[TASK OBJECTIVE] Exactly the lines from the one that contains "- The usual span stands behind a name" to the one that contains "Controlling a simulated", both lines included, should be copied, and no others.

[SUPPLIED MATERIAL]
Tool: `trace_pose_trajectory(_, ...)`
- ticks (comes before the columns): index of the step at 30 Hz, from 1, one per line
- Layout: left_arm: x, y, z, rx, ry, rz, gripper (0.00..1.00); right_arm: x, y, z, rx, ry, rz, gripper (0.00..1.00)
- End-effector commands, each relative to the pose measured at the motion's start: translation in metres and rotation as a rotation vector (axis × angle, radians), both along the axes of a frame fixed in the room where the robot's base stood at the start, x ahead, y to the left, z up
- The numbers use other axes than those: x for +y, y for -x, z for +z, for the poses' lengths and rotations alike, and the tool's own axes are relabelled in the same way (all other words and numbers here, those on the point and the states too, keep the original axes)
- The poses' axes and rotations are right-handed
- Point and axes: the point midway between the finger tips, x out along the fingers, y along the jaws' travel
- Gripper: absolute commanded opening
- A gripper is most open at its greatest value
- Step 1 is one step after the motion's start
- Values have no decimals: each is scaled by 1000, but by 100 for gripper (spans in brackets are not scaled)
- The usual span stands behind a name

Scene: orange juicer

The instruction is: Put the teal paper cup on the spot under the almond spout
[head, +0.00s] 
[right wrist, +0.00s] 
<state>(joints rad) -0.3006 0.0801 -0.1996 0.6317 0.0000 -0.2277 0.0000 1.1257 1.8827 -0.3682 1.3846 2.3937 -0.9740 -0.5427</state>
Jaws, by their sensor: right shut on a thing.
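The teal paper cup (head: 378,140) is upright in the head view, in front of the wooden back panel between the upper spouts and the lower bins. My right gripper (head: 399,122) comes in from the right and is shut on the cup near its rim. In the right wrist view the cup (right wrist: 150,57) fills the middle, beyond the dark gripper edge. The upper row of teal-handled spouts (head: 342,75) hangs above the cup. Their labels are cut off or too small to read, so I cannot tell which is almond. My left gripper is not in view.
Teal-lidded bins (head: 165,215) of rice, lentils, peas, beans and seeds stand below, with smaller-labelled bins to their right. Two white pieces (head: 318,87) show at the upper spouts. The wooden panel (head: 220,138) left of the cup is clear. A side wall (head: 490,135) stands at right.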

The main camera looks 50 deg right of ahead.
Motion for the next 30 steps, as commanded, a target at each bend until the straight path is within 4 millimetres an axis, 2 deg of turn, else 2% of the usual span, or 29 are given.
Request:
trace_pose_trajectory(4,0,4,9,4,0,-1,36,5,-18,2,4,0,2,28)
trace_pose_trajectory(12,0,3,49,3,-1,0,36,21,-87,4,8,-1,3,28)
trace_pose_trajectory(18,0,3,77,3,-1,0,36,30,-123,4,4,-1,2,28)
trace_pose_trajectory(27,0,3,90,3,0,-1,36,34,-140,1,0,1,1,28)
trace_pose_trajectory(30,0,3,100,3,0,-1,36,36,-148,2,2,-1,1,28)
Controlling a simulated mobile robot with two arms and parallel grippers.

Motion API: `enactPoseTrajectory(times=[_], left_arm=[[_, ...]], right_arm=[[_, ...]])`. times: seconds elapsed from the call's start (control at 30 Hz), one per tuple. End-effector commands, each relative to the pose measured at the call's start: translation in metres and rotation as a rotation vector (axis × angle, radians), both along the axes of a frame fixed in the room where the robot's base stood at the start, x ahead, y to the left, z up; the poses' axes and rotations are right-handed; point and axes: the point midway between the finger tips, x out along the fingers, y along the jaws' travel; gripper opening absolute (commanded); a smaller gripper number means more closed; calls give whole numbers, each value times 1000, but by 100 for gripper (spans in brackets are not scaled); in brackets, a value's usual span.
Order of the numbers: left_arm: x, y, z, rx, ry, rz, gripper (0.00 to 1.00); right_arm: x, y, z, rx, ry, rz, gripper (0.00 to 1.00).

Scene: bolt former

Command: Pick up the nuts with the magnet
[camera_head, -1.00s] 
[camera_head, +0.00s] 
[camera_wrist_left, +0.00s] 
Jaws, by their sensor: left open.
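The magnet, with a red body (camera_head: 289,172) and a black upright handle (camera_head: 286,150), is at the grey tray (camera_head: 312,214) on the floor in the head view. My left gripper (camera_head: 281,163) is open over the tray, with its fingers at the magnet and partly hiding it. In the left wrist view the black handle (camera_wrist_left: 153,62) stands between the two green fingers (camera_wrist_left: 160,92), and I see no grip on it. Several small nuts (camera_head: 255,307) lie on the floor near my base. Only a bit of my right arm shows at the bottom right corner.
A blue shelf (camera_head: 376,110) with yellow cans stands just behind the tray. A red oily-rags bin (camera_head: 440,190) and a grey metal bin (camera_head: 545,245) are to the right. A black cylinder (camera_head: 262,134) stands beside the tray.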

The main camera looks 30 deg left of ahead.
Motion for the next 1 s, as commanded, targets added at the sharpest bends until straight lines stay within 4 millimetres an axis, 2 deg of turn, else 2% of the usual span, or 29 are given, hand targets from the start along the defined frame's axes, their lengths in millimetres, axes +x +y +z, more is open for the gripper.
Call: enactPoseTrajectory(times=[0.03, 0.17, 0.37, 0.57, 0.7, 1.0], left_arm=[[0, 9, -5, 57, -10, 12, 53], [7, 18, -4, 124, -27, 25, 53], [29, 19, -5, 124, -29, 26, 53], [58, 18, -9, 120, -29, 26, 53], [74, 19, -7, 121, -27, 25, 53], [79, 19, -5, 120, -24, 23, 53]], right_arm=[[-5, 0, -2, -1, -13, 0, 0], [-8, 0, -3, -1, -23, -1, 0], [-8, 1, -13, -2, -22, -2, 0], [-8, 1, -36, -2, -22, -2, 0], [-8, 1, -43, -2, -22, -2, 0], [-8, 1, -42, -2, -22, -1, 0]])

[FINISHED EXERCISE]
- The usual span stands behind a name

Scene: orange juicer

The instruction is: Put the teal paper cup on the spot under the almond spout
[head, +0.00s] 
[right wrist, +0.00s] 
<state>(joints rad) -0.3006 0.0801 -0.1996 0.6317 0.0000 -0.2277 0.0000 1.1257 1.8827 -0.3682 1.3846 2.3937 -0.9740 -0.5427</state>
Jaws, by their sensor: right shut on a thing.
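The teal paper cup (head: 378,140) is upright in the head view, in front of the wooden back panel between the upper spouts and the lower bins. My right gripper (head: 399,122) comes in from the right and is shut on the cup near its rim. In the right wrist view the cup (right wrist: 150,57) fills the middle, beyond the dark gripper edge. The upper row of teal-handled spouts (head: 342,75) hangs above the cup. Their labels are cut off or too small to read, so I cannot tell which is almond. My left gripper is not in view.
Teal-lidded bins (head: 165,215) of rice, lentils, peas, beans and seeds stand below, with smaller-labelled bins to their right. Two white pieces (head: 318,87) show at the upper spouts. The wooden panel (head: 220,138) left of the cup is clear. A side wall (head: 490,135) stands at right.

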The main camera looks 50 deg right of ahead.
Motion for the next 30 steps, as commanded, a target at each bend until the straight path is within 4 millimetres an axis, 2 deg of turn, else 2% of the usual span, or 29 are given.
Request:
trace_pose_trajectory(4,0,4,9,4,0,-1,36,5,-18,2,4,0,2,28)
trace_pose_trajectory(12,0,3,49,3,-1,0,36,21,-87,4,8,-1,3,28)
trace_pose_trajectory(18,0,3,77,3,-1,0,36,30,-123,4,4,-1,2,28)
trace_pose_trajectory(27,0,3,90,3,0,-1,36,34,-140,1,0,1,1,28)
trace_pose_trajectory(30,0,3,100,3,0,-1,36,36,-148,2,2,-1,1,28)
Controlling a simulated mobile robot with two arms and parallel grippers.

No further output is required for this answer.